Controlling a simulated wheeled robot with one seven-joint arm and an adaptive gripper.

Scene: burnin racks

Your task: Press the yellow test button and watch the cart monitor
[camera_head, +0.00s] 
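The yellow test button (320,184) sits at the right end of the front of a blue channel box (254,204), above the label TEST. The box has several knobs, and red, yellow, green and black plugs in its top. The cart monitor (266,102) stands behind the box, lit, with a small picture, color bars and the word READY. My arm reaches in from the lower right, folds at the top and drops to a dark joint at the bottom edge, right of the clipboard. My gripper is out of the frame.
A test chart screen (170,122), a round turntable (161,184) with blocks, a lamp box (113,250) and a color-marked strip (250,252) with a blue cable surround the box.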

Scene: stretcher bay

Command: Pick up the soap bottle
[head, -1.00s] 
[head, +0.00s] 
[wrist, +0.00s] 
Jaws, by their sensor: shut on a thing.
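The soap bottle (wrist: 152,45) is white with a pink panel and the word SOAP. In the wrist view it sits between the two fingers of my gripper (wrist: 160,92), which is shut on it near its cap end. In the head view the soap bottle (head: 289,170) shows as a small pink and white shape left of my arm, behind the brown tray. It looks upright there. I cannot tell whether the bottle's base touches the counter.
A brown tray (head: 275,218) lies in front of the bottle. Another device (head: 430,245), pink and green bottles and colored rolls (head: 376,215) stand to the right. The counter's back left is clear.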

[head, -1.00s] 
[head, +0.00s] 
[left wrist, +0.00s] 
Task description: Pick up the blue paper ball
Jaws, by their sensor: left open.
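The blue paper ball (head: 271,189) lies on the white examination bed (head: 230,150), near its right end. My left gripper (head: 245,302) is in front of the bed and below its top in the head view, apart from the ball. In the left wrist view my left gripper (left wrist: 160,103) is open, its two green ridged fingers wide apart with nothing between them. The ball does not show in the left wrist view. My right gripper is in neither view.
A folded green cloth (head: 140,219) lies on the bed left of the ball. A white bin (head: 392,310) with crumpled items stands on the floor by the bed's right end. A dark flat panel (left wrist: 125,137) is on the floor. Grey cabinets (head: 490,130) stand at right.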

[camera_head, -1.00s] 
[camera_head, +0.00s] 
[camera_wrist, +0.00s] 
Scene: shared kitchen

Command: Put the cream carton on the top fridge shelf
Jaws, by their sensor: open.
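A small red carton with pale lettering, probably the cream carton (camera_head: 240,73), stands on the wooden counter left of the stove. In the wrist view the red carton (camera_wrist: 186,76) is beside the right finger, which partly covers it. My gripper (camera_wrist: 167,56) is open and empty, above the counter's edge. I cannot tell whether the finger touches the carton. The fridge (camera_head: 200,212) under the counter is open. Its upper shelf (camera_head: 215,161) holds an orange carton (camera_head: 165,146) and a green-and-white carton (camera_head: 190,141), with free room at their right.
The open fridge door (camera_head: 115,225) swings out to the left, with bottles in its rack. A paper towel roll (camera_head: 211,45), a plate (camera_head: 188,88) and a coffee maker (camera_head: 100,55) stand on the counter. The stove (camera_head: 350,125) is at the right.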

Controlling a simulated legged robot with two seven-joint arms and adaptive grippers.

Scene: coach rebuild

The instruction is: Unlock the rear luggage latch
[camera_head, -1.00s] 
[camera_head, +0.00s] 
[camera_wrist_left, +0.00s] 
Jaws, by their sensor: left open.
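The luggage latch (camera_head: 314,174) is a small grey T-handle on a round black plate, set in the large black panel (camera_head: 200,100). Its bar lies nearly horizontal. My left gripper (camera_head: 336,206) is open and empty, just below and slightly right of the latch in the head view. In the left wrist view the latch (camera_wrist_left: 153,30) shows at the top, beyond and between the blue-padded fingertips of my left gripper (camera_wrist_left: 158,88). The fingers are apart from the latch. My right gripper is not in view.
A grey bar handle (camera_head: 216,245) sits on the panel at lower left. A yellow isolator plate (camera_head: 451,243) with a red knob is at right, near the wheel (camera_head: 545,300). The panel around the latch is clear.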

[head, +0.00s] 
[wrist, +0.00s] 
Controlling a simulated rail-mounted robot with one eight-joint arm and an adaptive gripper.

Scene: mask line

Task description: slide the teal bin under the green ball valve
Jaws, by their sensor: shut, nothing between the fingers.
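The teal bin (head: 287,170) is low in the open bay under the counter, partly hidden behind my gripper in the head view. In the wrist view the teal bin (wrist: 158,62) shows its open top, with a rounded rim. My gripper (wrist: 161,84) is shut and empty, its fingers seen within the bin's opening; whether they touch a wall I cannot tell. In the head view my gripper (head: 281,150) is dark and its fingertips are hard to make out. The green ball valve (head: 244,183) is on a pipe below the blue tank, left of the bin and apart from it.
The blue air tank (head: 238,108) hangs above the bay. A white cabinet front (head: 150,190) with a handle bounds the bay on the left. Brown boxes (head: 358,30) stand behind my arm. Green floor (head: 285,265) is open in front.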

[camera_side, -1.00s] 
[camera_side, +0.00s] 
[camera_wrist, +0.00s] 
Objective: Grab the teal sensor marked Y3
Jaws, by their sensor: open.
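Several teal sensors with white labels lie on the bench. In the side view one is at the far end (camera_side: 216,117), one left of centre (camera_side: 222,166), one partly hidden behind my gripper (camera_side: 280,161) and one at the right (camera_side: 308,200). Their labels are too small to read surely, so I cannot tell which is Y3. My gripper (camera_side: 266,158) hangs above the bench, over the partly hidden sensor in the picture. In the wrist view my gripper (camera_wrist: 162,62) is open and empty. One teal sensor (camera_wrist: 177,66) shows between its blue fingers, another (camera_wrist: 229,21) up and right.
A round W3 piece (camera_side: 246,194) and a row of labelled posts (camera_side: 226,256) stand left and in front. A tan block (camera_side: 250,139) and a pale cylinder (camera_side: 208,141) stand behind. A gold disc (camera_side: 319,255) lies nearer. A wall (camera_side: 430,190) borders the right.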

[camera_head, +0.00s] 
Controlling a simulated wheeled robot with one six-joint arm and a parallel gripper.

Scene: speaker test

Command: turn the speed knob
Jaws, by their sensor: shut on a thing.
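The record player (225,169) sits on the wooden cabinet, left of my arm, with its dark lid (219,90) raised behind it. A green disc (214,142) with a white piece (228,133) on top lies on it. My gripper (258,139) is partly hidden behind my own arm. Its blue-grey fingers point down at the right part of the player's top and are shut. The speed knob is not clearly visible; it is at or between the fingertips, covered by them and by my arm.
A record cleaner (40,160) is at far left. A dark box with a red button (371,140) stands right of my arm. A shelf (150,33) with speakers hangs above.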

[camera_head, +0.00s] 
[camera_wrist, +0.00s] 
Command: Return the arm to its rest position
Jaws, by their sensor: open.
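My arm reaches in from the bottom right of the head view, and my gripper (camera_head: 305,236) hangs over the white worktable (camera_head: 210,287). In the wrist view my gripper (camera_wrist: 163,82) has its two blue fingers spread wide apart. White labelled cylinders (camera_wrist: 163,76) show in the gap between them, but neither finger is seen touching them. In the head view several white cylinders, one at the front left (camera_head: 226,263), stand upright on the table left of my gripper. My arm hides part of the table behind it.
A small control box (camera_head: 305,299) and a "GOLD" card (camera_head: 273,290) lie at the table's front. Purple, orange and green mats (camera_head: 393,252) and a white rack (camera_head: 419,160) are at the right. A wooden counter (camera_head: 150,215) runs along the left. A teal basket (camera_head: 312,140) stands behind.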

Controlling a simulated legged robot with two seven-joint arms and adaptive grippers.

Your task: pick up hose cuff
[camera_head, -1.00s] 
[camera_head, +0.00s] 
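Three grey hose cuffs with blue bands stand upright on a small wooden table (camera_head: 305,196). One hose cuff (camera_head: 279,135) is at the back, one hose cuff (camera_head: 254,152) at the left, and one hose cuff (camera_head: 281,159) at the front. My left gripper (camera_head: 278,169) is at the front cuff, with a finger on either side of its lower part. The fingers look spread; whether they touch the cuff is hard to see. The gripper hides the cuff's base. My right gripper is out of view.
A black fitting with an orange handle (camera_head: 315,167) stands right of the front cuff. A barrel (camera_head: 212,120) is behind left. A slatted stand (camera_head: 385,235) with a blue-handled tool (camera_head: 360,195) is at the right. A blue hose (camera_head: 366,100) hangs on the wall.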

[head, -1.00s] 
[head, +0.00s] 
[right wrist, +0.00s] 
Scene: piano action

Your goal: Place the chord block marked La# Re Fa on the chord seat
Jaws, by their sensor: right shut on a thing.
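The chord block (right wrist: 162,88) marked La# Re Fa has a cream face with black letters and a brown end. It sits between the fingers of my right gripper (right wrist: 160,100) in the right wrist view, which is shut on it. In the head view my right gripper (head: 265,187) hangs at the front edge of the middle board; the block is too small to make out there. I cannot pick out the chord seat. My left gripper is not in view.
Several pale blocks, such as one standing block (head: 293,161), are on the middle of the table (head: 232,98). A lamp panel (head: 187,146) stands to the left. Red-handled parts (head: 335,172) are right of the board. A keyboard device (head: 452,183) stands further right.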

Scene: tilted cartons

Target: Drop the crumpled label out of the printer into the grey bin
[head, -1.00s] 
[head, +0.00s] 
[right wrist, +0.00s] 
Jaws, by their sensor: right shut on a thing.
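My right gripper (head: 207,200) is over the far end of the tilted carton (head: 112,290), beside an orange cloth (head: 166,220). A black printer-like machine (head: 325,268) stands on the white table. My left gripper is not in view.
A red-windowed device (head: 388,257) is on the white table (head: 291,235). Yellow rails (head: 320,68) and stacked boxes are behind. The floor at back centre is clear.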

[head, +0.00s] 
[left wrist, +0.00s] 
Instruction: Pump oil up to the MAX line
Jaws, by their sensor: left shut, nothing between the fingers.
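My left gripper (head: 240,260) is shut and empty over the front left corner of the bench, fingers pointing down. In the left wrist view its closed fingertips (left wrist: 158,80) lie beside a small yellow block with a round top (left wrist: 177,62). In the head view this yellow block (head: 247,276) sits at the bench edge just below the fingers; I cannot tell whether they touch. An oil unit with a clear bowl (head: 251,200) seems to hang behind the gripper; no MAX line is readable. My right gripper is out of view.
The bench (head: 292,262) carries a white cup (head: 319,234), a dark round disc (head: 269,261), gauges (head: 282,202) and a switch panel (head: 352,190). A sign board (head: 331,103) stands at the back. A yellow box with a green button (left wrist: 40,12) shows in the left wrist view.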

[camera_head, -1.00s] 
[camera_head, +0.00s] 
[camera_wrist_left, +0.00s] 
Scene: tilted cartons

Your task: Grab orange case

===

## What the task requires
Check each line of the records above for the word "Controlling", then give the number of lines that have it, with no other words.

## Correct result
5